AI: For the benefit of our less inclined readers, can you explain what the "Amen" break is in a sentence or two?

JF: It is a great breakbeat which was used by a funk/soul group called the Winstons to their song "amen brother", hence the amen break. It- basically- IS Breakcore, and a ton of drum and bass, etc. Vibert, AFX, everyone has used it. Which means the amen break also has a tendency to be overused, even I use it on 2 tracks on the new album.

AI: What happened to Donna Summer [Jason's previous moniker]?

JF: It just got too stupid to keep using it. It was just inviting trouble. But everyone still uses it when they talk about me. Basically, it was time for a change. Now everything is just JF, although I might do some other moniker stuff in the future.

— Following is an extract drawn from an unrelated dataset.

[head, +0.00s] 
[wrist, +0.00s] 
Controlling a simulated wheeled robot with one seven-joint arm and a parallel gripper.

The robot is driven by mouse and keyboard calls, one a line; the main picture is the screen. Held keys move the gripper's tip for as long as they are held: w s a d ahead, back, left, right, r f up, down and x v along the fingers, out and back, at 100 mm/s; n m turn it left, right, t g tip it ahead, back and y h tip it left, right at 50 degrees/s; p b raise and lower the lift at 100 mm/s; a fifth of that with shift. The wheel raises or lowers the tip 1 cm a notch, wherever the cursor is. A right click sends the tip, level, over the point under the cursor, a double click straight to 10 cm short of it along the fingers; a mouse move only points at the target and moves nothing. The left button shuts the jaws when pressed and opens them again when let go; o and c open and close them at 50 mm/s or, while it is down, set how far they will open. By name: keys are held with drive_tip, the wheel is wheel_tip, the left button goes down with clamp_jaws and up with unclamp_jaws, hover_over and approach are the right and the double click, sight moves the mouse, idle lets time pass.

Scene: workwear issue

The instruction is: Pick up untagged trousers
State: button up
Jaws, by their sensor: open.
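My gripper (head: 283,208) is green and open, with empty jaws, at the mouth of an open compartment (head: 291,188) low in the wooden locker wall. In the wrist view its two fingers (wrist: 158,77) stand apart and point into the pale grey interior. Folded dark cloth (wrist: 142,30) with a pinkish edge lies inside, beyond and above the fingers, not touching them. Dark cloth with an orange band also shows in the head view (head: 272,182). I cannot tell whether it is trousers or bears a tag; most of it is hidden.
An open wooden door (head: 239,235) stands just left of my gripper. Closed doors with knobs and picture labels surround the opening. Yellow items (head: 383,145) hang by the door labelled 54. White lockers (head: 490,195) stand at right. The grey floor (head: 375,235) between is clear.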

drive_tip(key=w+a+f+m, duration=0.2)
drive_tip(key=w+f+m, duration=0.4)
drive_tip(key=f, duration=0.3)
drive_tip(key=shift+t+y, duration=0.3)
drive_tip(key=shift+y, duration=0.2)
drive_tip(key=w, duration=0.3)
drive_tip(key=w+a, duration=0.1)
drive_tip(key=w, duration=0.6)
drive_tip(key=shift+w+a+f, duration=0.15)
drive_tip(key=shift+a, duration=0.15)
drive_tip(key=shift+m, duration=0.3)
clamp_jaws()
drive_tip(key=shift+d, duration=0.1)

AI: Cock Rock Disco is your record label. What prompted you to start it?

JF: The same thing that prompted everyone who starts a label- the idea that you think you can do it better. At least that's how it is at the start. Anyway, I started CRD 5 years ago was able to finally pull it all together enough to start releasing CD's at the beginning of this year, if that's any clue to my organization. But now we're growing rapidly, and I think, doing a good job.

AI: What's in the works?

JF: Cock Rock Disco has 4 releases for the last half of the year. Vorpal- which is really inventive sort of nostalgic alt.hiphop/IDM. Stunt Rock- a sort of rock-comedy record, also sort of alt-hiphopish, but with loads of drunken attitude with fuzz rock guitars all sampled from old beta-max tapes, and actually funny. Next Life- an amazing duo from Norway with a very gameboy death metal sound. They have this extremely fetishistic sound in the drum programming, then real guitar and Nintendo vocals, it's amazing. And lastly, About. About is a guy from Amsterdam, and is basically indy-tronica like the Postal Service, but 200% better. Really inventive pop song structures, great programming, real instruments like tubas and trombones and all sewn
together with an amazing amount of real song writing that literally gets stuck in your head like superglue. Plus there are some fast breaks, but not enough to scare away any girls. Oh, and he's sexy.

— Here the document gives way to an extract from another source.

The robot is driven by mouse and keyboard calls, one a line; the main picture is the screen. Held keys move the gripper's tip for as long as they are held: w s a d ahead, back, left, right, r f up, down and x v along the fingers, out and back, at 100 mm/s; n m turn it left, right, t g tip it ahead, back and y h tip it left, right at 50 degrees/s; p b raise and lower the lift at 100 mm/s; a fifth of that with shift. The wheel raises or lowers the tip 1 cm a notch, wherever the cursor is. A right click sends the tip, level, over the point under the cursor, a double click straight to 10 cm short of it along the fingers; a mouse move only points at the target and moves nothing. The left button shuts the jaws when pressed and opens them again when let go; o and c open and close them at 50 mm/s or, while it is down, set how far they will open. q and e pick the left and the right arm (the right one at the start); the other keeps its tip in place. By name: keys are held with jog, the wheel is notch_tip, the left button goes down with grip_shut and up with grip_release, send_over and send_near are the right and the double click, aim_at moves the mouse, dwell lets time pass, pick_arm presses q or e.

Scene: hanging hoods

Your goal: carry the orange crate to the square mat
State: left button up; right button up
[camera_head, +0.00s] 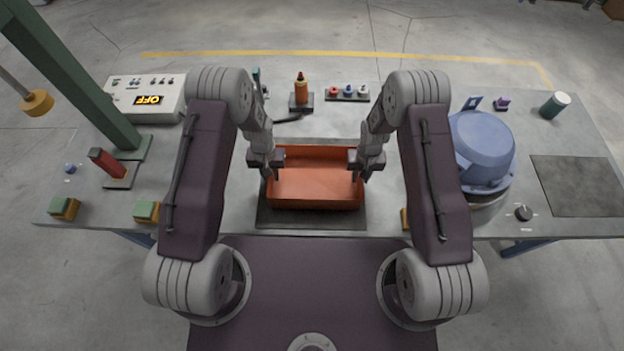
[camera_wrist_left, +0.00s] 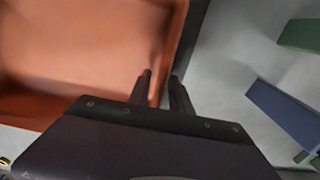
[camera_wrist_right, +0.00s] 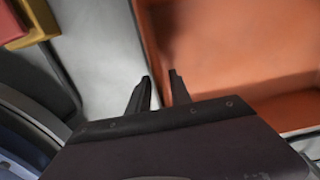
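The orange crate (camera_head: 315,193) is an open, empty box at the middle of the table. It is on or just above a dark mat (camera_head: 310,220); I cannot tell whether it touches. Another dark square mat (camera_head: 578,187) lies bare at the table's right end. My left gripper (camera_head: 268,172) is at the crate's left wall, and my right gripper (camera_head: 360,172) is at its right wall. In the left wrist view the fingers (camera_wrist_left: 162,78) straddle the wall closely, one inside and one outside. The right wrist view shows the same with the right fingers (camera_wrist_right: 160,78).
A blue domed pot (camera_head: 482,150) stands between my right arm and the bare mat. A control box reading OFF (camera_head: 145,98), a green post (camera_head: 75,80) and a red object (camera_head: 106,162) are at left. An orange bottle (camera_head: 301,92) and a button strip (camera_head: 347,92) stand behind the crate.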

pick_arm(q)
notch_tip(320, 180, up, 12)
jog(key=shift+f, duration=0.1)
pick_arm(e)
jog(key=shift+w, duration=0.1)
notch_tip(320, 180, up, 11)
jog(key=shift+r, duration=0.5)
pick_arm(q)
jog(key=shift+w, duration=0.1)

AI: I noticed a pretty sweet record you're putting out when I dropped by the site White Cock or something.

JF: Yeah, at the same time as we have all this pop stuff getting released, I want to just start pumping out great Breakcore party 12's. The series is called White Cock and I hope to have them all with posters and free stickers included. Not arty, just party. I'm super excited about these. Just really fun and sort of cheap, like it should be.

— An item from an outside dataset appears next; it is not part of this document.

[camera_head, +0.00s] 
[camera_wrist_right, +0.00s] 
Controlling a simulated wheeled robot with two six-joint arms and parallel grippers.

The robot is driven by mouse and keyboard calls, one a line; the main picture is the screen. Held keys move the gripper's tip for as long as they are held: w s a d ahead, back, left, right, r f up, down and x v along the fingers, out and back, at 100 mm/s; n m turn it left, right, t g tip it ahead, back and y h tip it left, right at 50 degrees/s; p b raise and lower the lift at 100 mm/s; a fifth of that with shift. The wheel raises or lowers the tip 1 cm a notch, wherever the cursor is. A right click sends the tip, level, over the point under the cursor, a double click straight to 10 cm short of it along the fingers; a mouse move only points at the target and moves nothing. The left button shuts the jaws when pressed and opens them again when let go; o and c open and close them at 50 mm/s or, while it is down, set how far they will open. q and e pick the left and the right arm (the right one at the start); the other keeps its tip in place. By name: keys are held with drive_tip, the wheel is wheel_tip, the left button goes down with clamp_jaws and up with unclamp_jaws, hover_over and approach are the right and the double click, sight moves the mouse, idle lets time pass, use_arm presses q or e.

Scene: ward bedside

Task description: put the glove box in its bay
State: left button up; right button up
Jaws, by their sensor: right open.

AI: Knifehandchop is on it, which is wicked. He's from around here [Toronto]. Have you heard his Bounty Killer Killer track? Uhm, this is a three-part question.

JF: "The Knife" is super-amazing. He's mind-blowing. The track on the white cock is a really old gabber remix of his Tutti Frutti Booty track. He's fucking fantastic live. If you see him in town, GO!

AI: Is there anyone you're particularly interested in signing right now?

JF: Well, basically, I just want CRD to be a label that is interested in advancing a new generation of producers. So I'm not really particularly interested in signing any "names". The only guy I'm dieing to release is this Japanese guy named WARST from Japan, who is like 'the Knife' but Japanese, and even more party. But his English is not so good, so it's hard to communicate. But I'm working on it. Also, I'll be really happy to finally release the debut Dev/Null album and the second full length from Duran Duran Duran next year.

AI: You still keep up with Advanced D & D, your weekly radio show on WFMU 91.1 fm / 90.1 fm. The other day I was listening to the previous evenings broadcast online and you played some cool unreleased IDM, then you went into my favorite Angels of Light song, "All Souls Rising." I really dug the set, but what's up with the eclecticism? Is it easy to hold a core audience when you mix techno by CDR with left field folk and noise?

JF: Well, radio DJing is way different from DJing at a party, so you don't really have to cater to any real genre. For me the radio show has 2 main functions: 1. To explore all the amazing new producers around the globe, and 2. To take the listener on a sort of journey. I have no interest at all in doing just a Breakcore show, or even all electronic music. I'm just too interested in all types of music. Plus, there's no need for it. People are way more open minded that most people give them credit for.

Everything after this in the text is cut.